Because TTaaS is delivered across secure networks, it cannot be disrupted or spoofed. The time is derived from a web of resilient cloud timing hubs, each home to three hyper-accurate Grandmaster clocks that are connected to three different sources of time. These hubs then compare the timing sources to ensure accuracy and source traceability. To further protect from satellite failure, the product is supported by a terrestrial location at the Research Institute of Sweden (RISE). This means that even if the satellites fail, highly precise timing is still ensured.
This service can be used in several ways. Firstly, it can replace old timing hardware that is GNSS-reliant, once the existing architecture has come to the end of its life (occurring after around five years). Until this point, it can act as a pivotal ‘back-up’ for systems that remain dependent on GNSS.
Everyone wants a back-up that is ‘just as good’ but that is also affordable. Because the time is delivered across a network, these solutions can provide time at a fraction of the price of existing hardware solutions. They have competitive subscription-based pricing and save firms money due to the lack of associated maintenance and equipment replacement fees.
Over the past year, global industries have been hit by enormous, unprecedented challenges. The impending disruption to GNSS is perhaps the next challenge industries will face, but it is certainly not unprecedented. All evidence is shouting that the existing endemic of GNSS failure is only going to grow.

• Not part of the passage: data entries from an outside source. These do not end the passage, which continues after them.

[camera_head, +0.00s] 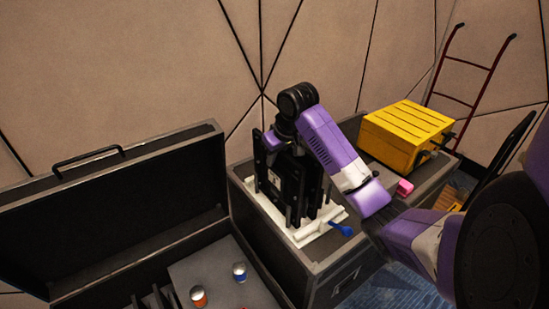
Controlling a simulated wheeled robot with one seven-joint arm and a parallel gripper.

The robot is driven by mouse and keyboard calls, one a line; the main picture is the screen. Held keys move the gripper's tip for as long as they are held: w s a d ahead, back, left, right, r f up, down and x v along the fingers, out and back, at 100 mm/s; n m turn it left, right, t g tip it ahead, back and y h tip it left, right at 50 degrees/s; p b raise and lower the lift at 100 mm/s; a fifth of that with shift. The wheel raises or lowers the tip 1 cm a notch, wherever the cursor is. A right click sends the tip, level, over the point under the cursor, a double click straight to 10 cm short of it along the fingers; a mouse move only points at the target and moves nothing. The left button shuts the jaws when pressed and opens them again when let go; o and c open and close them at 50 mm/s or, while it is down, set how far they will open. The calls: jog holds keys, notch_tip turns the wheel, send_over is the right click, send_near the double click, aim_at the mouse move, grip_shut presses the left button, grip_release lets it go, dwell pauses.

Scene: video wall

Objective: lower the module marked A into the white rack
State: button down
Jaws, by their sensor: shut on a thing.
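The white rack (318,230) lies on top of a dark case at the centre. A black module (297,190) stands upright over the rack, under my gripper. I cannot read a letter A on it. Another dark upright part (260,160) shows at its left; I cannot tell whether it belongs to the module or the rack. My gripper (283,143) points down and is shut on the black module near its top. The fingertips are partly hidden against the dark module. I cannot tell how deep the module's lower edge sits in the rack.
A blue-handled item (342,230) lies at the rack's front right. A pink block (404,187) and a yellow box (405,138) are further right. An open black case (110,225) with small cans stands at left. A red hand truck (470,75) leans behind.

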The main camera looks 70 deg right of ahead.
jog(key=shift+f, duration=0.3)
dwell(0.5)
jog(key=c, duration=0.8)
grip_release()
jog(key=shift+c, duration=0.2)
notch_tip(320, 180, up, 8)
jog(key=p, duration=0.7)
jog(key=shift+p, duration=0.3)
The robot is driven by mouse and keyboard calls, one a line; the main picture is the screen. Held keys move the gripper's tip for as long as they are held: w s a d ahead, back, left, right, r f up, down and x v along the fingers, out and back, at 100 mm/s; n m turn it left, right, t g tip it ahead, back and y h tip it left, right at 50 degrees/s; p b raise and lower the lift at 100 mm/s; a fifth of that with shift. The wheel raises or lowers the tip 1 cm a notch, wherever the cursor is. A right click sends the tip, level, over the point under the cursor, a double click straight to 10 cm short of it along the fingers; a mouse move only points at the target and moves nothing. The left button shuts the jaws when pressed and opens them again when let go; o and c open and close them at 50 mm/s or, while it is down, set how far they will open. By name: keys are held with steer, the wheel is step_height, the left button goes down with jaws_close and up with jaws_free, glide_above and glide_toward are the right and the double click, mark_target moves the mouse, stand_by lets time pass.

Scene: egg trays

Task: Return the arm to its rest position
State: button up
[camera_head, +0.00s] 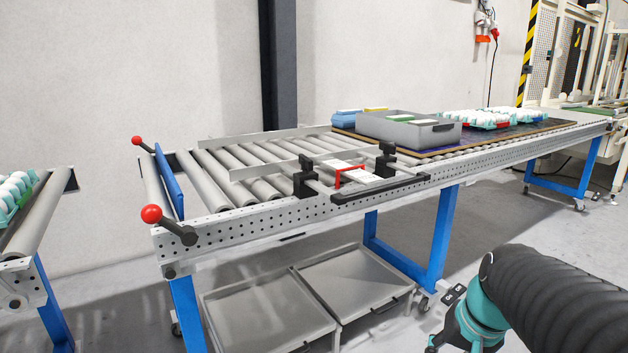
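My arm shows at the lower right, a black ribbed sleeve with a teal joint, in front of the conveyor and apart from it. My gripper is not clearly visible; the end of the arm runs out of the bottom of the picture. Egg trays (490,119) with white eggs stand on a dark board (505,133) at the far right part of the roller conveyor (232,228).
A grey crate (378,130) stands on the board. Red-knobbed levers (151,214) stick out at the conveyor's left end. Grey bins (262,310) sit beneath it. Another conveyor (35,222) with eggs is at the left edge. The floor near my arm looks clear.

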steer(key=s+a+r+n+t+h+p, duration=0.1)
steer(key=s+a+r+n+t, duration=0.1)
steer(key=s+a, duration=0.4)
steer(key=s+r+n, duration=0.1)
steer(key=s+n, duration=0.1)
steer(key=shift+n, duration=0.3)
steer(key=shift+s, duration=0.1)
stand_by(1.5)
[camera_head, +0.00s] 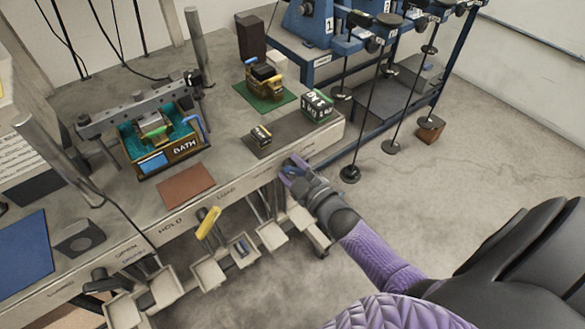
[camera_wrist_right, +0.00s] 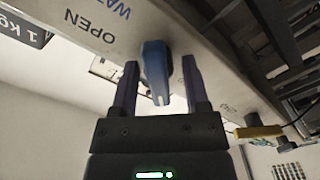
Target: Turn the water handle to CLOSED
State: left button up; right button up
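The water handle (camera_wrist_right: 155,70) is a blue lever on the bench's front edge, pointing down in the right wrist view, with the words OPEN and part of WATER printed beside it. My right gripper (camera_wrist_right: 159,82) is open, its two purple fingers on either side of the handle, with a visible gap at each side. In the head view my right gripper (camera_head: 290,169) is at the bench's front edge, near its right end, and mostly hides the blue handle. My left gripper is not in view.
A yellow handle (camera_head: 208,222) sticks out from the bench front, left of my right gripper, above several hanging pans. The BATH box (camera_head: 183,147) and a green-and-white block (camera_head: 316,105) are on the bench. A blue rack (camera_head: 318,60) with hanging rods stands beyond.

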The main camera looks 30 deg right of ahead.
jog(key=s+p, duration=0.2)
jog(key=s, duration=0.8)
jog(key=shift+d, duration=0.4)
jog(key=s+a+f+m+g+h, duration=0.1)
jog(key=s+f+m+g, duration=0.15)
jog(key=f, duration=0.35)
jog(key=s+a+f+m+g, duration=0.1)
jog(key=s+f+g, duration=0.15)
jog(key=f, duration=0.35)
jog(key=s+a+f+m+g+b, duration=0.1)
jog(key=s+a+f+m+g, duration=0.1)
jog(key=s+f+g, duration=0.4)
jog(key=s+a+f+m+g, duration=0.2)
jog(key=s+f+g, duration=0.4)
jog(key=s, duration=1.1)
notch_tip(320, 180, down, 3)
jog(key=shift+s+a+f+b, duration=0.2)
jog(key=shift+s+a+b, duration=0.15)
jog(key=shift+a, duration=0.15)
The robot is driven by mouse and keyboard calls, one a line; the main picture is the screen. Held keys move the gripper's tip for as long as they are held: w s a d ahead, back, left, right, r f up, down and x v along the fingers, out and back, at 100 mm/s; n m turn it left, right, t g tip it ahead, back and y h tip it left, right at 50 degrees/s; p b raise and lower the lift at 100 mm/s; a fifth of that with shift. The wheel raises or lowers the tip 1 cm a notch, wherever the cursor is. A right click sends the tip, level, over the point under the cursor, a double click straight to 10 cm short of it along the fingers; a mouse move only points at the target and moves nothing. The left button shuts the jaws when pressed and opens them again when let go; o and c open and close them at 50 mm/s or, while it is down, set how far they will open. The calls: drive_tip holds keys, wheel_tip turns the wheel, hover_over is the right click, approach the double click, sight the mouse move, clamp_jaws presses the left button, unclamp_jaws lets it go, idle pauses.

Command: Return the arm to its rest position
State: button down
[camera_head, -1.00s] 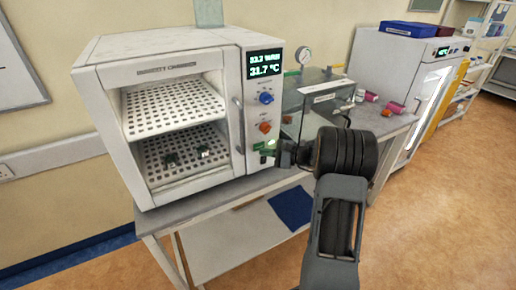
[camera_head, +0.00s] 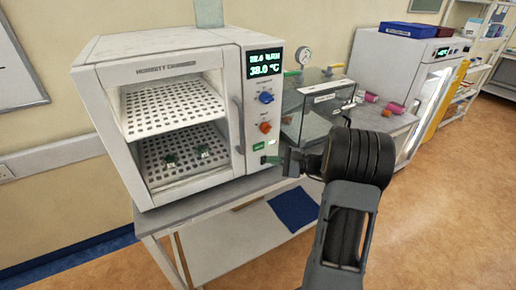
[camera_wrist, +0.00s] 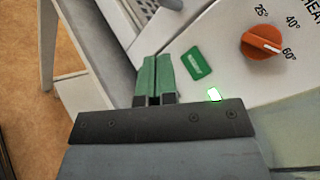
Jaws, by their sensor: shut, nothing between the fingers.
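My gripper (camera_head: 272,160) is shut and empty, close in front of the lower control panel of the humidity chamber. Its green fingertips also show in the wrist view (camera_wrist: 155,78), pressed together beside a green label (camera_wrist: 196,63) and a lit green-white light (camera_wrist: 214,95). I cannot tell whether the fingers touch the panel. The humidity chamber (camera_head: 160,71) stands on the table with its display lit, reading about 38.0 °C. Two small dark items sit on its lower perforated shelf. An orange knob (camera_wrist: 262,42) is right of the fingers in the wrist view.
A white fridge (camera_head: 390,62) is farther right. A blue sheet (camera_head: 293,207) lies on the lower shelf. The floor at right is clear.

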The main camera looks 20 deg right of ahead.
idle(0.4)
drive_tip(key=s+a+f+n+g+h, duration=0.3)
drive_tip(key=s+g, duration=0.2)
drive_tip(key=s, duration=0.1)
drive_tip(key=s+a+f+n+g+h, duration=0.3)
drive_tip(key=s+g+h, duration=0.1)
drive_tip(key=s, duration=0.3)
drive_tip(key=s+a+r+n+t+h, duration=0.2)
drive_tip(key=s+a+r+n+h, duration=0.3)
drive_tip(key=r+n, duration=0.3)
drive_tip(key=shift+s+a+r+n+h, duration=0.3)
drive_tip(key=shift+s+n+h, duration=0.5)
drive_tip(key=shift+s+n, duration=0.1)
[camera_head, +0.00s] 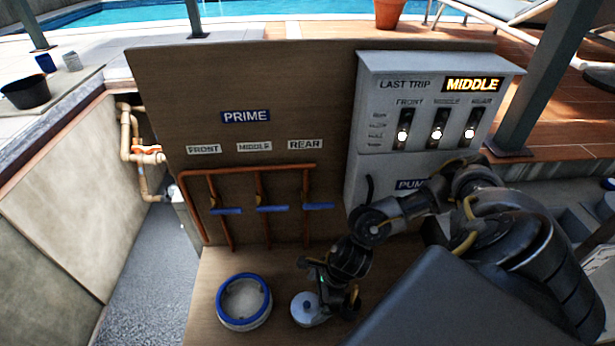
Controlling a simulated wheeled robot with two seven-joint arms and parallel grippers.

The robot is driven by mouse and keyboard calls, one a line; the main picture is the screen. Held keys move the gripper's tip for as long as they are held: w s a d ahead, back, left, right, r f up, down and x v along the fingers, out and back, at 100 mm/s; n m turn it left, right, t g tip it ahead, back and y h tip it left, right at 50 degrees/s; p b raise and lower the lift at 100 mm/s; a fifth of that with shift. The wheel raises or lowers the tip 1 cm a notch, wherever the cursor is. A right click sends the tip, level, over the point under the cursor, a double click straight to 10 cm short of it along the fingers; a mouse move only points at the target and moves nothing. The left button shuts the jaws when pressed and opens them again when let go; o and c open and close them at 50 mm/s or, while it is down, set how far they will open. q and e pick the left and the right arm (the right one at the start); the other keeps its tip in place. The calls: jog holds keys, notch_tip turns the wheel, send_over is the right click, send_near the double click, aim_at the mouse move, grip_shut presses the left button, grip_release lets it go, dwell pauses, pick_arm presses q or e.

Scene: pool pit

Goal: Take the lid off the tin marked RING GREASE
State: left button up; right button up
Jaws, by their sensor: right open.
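A small round tin with a pale grey lid (304,309) stands on the wooden bench near the bottom of the head view. No RING GREASE marking can be read on it. My right gripper (324,288) points down just above and to the right of the tin and covers part of its right side. It is open. I cannot tell whether a finger touches the lid. My left gripper is not in view.
A round dish with a blue rim (221,318) sits left of the tin. Copper pipes (240,172) with blue valve handles (272,209) stand behind, on a wooden panel (290,90). A grey switch box (440,65) reads LAST TRIP MIDDLE. Bare bench (206,275) shows at the left.

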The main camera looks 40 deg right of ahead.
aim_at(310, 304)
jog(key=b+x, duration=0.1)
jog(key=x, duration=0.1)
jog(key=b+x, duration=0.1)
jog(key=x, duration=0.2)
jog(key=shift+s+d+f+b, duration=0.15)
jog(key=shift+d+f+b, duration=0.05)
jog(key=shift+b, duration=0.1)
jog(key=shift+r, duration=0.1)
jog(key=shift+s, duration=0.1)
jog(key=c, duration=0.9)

We can’t wait until an event where we lose £1 billion per day before we invest in solutions that can tackle this threat. Extremely durable and cost-effective solutions that can combat these problems are on the market and ready to be immediately installed. Instead of relying on GNSS for critical infrastructure, global governments need to invest in these new ideas – and be open to emerging innovations from small enterprises.